How Section 24 changed mortgage interest relief for individual landlords, and why higher-rate taxpayers feel it most.

RR AccountantsLast updated: 2025-01-155 min read

In one sentence

Section 24 stops individual landlords deducting mortgage interest as a rental expense; instead, they get a 20% tax credit calculated on the interest paid.

Quick answer

  • Applies to individual landlords (not limited companies)
  • Mortgage interest is no longer deductible from rental profit
  • You receive a 20% basic-rate tax credit instead
  • Higher-rate and additional-rate taxpayers lose the most relief

What Section 24 changed

Before 2017, individual landlords could deduct mortgage interest from rental income before calculating tax. This meant a higher-rate taxpayer effectively got 40% relief on every pound of interest.

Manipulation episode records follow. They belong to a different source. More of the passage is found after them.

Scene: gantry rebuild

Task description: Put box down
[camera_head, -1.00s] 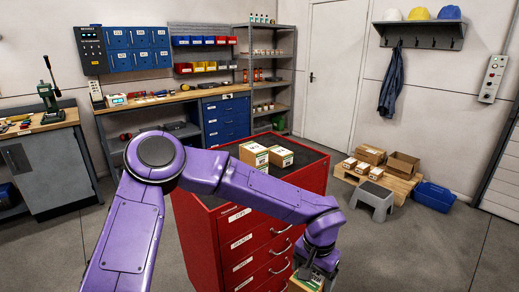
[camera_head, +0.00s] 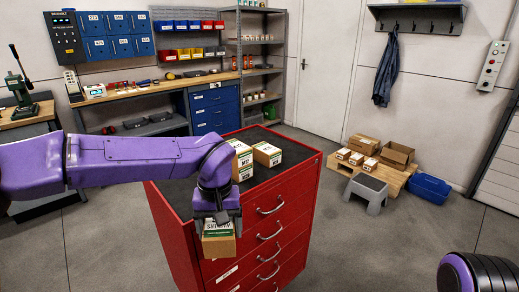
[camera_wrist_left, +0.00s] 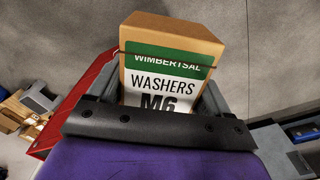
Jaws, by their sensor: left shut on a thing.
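My left gripper (camera_head: 217,220) is shut on a small cardboard box (camera_head: 219,246), in front of the red drawer cabinet's near left side. In the left wrist view the box (camera_wrist_left: 172,55) sits between the fingers, with a green and white label reading "WASHERS M6". The red cabinet (camera_head: 290,200) has a dark top (camera_head: 181,187). Two similar boxes stand on that top: one at the left (camera_head: 241,160) and one at the right (camera_head: 267,154). My right gripper is not in view; part of my right arm shows at the lower right.
A workbench (camera_head: 150,90) and grey shelving (camera_head: 262,60) stand at the back. A pallet (camera_head: 390,178) with cartons, a grey step stool (camera_head: 366,193) and a blue bin (camera_head: 430,188) are on the floor at right. The cabinet top is bare at its left.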

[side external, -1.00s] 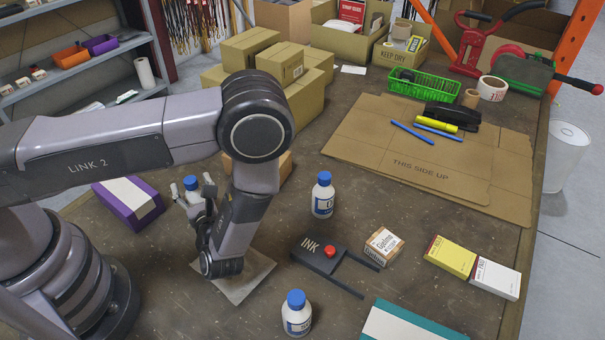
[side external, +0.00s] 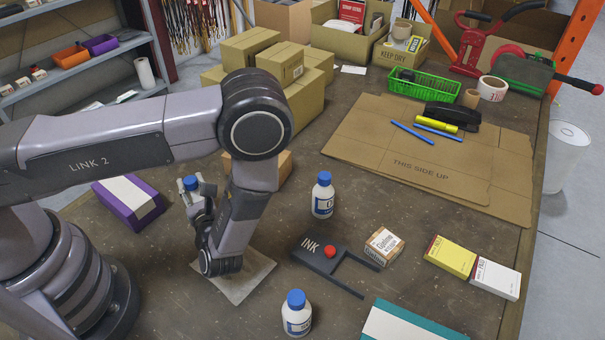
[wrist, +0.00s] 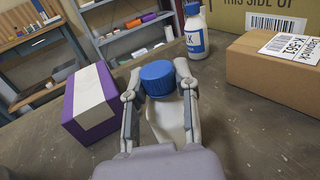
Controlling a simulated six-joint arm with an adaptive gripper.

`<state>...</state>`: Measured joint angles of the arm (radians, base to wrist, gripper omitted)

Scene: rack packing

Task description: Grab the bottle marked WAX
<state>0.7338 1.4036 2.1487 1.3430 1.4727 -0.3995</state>
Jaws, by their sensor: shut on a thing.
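My gripper (side external: 191,182) is shut on a white bottle with a blue cap (wrist: 157,77), with one finger on each side just below the cap. The bottle's label is turned away or hidden, so I cannot read it. Another blue-capped bottle (wrist: 195,40) stands farther back in the wrist view, with only part of its label showing. In the side view, two more such bottles stand on the table, one right of my arm (side external: 322,203) and one at the front (side external: 297,320). I cannot read their labels.
A purple and white box (side external: 148,208) lies left of my gripper. A cardboard box (wrist: 262,68) stands to the right in the wrist view. A black INK holder (side external: 322,255) and small boxes (side external: 383,247) lie to the right. A flat cardboard sheet (side external: 360,145) lies behind.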

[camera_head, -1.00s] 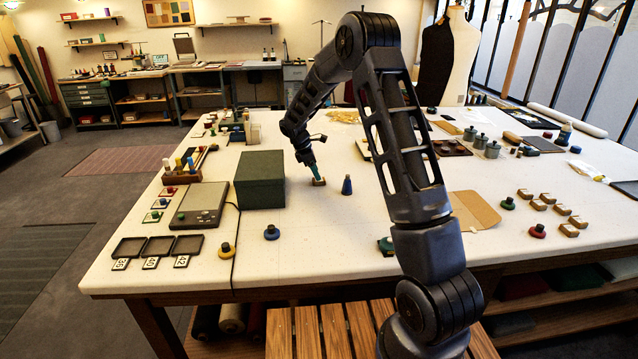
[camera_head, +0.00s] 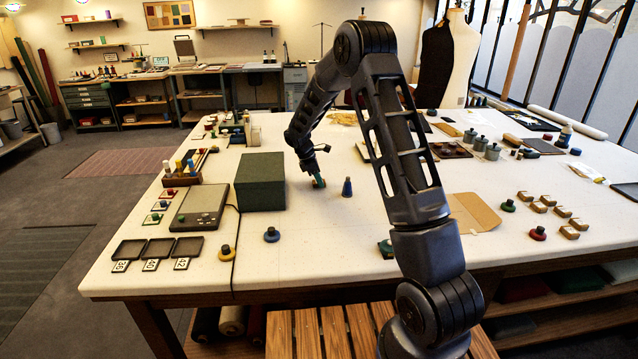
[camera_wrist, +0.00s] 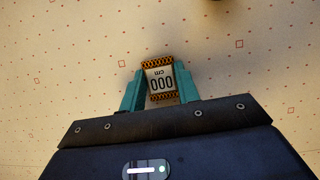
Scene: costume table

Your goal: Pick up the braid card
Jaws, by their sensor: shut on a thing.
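The braid card (camera_wrist: 161,83) shows in the wrist view as a small pale card with dark "000 cm" print and orange-brown braid along two edges. My gripper (camera_wrist: 160,88) has its teal fingers on either side of the card and is shut on it. In the head view my gripper (camera_head: 319,181) is over the white table, just right of the dark green box. The card is too small there to make out clearly. Whether it is clear of the table I cannot tell.
The green box (camera_head: 260,181) stands close to the left of my gripper. A dark blue cone-shaped piece (camera_head: 347,187) stands just to its right. A blue round weight (camera_head: 271,234) lies nearer the front. The tabletop (camera_head: 320,250) in front is mostly bare.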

Section 24, fully phased in by 2020/21, replaced that with a flat 20% basic-rate tax credit. The mechanics matter: the interest no longer reduces taxable rental profit, so a landlord can be taxed on profit they have not actually made in cash terms.

How the tax credit works

  1. Calculate rental profit ignoring mortgage interest
  2. Add this profit to your other income to find your tax bill
  3. Calculate 20% of mortgage interest paid in the year
  4. Deduct that 20% from your tax bill (it cannot create a refund)

Why higher-rate taxpayers feel it most

A basic-rate taxpayer is broadly unaffected — they would have got 20% relief either way. A higher-rate taxpayer used to get 40% relief and now gets 20%, halving the effective deduction. An additional-rate taxpayer used to get 45% and now gets 20%.

Worse, because mortgage interest no longer reduces profit, it can push a landlord's "profit" higher than their cash position. This can also tip a basic-rate taxpayer into the higher-rate band, costing more tax on the rest of their income.

Who is affected

  • Affected: individuals letting residential property in their personal name
  • Not affected: limited companies, furnished holiday lets, commercial property landlords

What can you do?

  • Pay down mortgage capital to reduce interest exposure
  • Consider a limited company structure for new acquisitions (full interest deductibility, but adds Corporation Tax and admin)
  • Keep a close eye on your marginal tax band — Section 24 makes the planning more sensitive than before

Transferring an existing personally-owned property into a company is rarely simple — it can trigger Stamp Duty Land Tax and a Capital Gains Tax bill on the transfer. Get advice before doing this.

Key terms

Finance cost
Mortgage interest, interest on loans to buy furnishings, and similar borrowing costs incurred for the property.